▸ **PROBLEM DESCRIPTION**
The lines to return are those from the one containing "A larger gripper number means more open" down to the one containing "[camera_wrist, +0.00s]", inclusive; return them exactly and nothing else.
* BEGIN *
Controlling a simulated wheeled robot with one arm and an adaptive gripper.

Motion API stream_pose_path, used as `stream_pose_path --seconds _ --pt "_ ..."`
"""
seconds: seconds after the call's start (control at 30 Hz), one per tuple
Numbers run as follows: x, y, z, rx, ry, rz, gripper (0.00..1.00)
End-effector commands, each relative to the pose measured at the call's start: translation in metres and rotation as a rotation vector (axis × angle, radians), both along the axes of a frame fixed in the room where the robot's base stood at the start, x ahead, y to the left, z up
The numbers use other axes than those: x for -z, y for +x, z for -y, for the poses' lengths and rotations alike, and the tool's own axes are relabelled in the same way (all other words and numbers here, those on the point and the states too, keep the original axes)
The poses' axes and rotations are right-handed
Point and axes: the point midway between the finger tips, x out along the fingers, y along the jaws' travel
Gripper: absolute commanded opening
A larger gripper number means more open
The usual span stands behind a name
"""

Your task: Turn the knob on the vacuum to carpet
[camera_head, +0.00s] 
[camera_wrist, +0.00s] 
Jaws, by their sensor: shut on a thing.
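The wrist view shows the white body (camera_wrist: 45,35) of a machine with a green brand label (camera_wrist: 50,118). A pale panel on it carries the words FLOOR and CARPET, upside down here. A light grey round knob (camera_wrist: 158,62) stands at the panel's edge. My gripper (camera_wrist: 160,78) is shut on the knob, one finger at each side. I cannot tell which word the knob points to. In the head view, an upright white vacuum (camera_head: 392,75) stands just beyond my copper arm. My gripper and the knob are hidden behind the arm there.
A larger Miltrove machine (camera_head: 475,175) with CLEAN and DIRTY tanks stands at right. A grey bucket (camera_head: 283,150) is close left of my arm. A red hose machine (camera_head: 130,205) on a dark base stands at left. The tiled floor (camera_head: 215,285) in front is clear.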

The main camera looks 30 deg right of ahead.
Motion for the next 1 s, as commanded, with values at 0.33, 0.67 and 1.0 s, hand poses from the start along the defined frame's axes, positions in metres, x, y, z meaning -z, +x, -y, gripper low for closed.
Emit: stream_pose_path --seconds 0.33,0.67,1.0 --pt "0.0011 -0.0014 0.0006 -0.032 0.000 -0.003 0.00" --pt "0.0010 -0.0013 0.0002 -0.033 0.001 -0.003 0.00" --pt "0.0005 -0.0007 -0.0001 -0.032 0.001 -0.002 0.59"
* END *
▸ **OUTPUT**
A larger gripper number means more open
The usual span stands behind a name
"""

Your task: Turn the knob on the vacuum to carpet
[camera_head, +0.00s] 
[camera_wrist, +0.00s] 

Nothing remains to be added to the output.